» Required task: Search the records that follow and extract every line containing the string "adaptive".

» Given records:

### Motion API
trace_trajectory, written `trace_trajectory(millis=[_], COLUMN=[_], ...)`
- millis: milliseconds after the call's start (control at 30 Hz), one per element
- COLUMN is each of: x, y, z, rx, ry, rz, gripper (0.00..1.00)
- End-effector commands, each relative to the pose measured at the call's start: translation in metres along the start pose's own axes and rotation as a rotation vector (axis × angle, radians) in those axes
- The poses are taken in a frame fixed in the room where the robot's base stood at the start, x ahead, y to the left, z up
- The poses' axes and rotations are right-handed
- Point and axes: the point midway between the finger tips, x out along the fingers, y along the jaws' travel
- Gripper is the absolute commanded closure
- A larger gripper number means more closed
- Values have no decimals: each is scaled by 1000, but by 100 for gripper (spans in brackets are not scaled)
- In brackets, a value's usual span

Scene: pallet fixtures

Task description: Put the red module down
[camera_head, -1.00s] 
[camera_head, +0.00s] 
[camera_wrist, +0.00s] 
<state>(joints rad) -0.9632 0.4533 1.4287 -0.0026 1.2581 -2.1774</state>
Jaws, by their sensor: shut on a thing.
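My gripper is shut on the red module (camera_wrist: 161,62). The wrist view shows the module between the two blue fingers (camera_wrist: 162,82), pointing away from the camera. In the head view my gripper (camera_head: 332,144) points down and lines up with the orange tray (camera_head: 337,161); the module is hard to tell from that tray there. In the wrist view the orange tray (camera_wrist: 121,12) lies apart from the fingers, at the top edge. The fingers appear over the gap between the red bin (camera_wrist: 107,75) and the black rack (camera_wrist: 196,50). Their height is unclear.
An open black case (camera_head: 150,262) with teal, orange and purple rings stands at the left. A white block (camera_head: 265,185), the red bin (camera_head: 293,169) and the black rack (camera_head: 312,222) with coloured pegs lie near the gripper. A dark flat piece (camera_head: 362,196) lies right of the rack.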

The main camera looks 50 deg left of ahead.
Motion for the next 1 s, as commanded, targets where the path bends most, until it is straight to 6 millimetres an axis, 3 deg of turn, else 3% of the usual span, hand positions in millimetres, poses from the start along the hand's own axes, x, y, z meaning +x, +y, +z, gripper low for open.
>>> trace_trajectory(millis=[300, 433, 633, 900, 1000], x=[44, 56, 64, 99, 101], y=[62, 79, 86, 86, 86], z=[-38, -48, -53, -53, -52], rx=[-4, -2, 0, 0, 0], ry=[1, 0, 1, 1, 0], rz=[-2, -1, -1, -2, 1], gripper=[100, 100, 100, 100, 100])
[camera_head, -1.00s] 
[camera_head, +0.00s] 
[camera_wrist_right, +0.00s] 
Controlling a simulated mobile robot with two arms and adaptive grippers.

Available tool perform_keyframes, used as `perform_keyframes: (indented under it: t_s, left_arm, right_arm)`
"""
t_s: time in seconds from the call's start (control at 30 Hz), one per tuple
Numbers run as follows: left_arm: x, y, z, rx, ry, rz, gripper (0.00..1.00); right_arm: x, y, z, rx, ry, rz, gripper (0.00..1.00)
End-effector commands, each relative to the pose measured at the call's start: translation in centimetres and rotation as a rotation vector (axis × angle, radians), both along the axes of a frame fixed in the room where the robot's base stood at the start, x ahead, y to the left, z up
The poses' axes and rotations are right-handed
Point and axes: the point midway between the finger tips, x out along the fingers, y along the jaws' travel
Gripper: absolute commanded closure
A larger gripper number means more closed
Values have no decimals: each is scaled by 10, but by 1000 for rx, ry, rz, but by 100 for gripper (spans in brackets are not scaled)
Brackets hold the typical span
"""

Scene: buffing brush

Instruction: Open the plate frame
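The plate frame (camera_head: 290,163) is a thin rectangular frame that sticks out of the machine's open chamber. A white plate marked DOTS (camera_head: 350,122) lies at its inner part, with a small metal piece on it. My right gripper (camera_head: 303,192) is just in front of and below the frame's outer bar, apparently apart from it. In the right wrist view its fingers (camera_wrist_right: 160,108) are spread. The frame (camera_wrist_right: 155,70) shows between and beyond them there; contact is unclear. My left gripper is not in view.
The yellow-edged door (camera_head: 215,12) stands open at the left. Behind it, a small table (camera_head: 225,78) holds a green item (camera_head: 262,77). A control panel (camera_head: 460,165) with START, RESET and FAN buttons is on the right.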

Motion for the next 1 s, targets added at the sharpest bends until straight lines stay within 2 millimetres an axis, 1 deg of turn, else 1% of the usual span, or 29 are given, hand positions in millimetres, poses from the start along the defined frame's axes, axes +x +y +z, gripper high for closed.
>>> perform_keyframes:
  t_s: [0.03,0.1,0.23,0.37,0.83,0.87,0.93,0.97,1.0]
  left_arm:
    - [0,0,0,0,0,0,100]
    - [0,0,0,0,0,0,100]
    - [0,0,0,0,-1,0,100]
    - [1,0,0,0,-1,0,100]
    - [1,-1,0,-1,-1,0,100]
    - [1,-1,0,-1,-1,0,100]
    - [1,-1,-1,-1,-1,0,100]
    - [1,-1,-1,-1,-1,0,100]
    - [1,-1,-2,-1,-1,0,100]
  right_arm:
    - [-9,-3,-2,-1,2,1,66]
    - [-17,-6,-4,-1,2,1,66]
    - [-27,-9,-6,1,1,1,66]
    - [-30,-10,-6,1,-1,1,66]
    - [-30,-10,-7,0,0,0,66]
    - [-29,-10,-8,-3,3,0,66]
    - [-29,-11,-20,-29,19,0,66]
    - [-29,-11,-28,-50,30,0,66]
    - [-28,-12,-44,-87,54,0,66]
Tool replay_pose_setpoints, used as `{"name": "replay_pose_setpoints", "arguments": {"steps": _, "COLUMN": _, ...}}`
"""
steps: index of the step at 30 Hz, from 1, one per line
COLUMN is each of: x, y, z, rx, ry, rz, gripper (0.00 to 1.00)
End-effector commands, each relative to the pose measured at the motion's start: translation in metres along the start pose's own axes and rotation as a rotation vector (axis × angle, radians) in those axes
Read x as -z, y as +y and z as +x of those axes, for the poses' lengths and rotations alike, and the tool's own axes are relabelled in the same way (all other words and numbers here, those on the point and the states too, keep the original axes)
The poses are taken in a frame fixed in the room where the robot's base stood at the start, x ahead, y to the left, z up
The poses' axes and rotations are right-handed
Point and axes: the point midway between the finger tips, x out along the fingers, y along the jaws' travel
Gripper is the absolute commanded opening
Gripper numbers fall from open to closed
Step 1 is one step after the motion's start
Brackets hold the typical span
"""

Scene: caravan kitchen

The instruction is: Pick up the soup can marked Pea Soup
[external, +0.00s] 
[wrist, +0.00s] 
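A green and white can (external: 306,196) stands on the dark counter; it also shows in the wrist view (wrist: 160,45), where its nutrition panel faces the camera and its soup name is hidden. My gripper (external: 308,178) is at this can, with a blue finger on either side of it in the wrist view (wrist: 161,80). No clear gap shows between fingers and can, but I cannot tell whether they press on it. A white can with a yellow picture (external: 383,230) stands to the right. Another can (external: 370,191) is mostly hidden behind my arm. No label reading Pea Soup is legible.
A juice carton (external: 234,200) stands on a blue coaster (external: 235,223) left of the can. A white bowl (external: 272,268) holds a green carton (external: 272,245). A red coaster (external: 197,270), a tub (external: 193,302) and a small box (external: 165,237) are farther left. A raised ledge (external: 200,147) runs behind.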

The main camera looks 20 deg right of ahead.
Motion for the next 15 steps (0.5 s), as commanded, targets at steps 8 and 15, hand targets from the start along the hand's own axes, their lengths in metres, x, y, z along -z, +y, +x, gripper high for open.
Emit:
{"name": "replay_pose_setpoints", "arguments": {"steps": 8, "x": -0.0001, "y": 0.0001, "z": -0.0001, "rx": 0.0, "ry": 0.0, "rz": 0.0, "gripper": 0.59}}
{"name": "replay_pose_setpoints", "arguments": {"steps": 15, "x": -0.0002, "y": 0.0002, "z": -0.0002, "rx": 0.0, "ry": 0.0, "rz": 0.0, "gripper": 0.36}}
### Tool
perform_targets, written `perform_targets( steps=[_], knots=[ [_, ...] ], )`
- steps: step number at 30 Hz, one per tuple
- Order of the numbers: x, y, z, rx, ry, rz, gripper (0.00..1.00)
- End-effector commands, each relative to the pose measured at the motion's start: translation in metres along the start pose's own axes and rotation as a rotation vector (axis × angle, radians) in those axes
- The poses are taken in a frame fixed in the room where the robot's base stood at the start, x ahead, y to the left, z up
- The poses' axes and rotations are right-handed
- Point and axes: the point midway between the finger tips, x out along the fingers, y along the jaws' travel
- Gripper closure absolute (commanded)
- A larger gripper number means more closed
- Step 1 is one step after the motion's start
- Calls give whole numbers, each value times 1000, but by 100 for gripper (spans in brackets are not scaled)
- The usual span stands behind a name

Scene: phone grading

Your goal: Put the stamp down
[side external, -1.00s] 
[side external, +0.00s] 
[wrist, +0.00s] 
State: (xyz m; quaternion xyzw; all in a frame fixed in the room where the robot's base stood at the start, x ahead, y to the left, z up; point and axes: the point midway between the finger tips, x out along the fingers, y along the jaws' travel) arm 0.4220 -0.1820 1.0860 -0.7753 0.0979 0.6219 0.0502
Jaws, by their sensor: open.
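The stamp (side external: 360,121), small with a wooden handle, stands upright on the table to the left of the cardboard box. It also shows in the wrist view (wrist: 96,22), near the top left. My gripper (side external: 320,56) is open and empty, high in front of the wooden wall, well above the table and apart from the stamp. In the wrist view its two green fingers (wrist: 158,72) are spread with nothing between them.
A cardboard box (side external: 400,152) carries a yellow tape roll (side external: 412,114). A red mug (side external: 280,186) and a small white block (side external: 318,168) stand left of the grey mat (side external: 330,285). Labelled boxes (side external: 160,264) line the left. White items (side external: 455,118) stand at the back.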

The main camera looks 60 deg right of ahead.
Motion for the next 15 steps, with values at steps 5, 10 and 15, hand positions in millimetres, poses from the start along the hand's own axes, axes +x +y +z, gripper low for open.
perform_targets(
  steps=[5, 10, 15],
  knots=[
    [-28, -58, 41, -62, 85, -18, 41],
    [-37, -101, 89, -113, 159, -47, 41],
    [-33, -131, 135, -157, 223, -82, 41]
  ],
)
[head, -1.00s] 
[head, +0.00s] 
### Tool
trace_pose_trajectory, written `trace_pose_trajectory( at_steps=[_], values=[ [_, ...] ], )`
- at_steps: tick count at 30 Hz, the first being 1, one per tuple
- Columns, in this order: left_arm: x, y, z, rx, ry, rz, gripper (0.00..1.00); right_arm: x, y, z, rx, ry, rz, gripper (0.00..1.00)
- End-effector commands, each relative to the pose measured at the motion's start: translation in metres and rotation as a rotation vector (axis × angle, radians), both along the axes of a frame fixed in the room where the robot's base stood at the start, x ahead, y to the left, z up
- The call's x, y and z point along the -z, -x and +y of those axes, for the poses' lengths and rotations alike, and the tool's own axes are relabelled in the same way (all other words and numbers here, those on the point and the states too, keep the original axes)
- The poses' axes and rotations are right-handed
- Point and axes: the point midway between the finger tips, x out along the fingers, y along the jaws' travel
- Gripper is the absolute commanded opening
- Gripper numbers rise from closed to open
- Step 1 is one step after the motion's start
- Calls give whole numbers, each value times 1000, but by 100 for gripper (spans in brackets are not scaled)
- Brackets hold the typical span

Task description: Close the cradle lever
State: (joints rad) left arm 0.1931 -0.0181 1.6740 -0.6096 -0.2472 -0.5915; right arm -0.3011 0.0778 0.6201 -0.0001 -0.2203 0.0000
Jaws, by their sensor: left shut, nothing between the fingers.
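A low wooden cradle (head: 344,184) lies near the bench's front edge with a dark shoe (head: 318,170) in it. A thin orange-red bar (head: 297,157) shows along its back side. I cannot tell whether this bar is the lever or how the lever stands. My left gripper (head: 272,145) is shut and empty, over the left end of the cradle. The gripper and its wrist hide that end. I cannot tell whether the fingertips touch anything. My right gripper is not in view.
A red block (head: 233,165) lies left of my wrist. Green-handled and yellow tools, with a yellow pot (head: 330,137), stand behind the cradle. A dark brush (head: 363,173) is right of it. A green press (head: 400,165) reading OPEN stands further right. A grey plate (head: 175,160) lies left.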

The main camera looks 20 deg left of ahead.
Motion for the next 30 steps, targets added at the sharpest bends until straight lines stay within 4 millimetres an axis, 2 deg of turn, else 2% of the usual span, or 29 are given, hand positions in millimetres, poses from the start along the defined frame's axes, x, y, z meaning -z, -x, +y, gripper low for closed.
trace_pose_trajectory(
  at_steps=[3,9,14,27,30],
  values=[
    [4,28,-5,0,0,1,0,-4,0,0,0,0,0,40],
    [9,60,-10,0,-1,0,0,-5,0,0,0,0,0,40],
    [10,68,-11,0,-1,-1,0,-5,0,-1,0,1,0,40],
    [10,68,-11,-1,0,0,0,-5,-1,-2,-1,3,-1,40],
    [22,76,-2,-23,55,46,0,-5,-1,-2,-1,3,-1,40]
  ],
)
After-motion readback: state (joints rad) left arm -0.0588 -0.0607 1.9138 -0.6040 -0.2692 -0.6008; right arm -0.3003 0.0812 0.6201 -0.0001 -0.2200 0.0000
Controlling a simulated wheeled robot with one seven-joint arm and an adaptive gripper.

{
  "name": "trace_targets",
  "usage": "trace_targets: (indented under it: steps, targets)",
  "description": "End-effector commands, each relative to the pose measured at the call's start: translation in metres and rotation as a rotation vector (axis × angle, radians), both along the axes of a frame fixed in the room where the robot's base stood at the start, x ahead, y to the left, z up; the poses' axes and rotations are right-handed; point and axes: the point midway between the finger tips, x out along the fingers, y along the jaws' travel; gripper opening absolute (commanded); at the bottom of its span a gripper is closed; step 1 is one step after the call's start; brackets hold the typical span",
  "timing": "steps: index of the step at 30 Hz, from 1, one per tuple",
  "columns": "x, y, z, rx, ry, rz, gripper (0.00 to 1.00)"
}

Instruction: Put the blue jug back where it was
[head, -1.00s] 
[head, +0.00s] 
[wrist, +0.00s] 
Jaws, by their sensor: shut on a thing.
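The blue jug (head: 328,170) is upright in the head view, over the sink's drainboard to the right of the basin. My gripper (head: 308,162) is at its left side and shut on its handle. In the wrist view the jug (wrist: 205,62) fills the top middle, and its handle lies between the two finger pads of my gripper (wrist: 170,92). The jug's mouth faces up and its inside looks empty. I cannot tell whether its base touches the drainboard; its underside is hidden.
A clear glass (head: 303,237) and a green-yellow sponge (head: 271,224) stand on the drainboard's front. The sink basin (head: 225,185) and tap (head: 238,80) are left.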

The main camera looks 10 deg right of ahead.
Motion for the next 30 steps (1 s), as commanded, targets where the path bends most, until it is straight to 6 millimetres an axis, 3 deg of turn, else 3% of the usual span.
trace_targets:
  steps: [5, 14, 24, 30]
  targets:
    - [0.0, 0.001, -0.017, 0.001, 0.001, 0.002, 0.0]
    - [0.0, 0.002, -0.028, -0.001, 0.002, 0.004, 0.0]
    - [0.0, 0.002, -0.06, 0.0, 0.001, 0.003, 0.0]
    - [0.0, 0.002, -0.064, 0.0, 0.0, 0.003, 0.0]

» Solution:
Controlling a simulated mobile robot with two arms and adaptive grippers.
Controlling a simulated wheeled robot with one seven-joint arm and an adaptive gripper.

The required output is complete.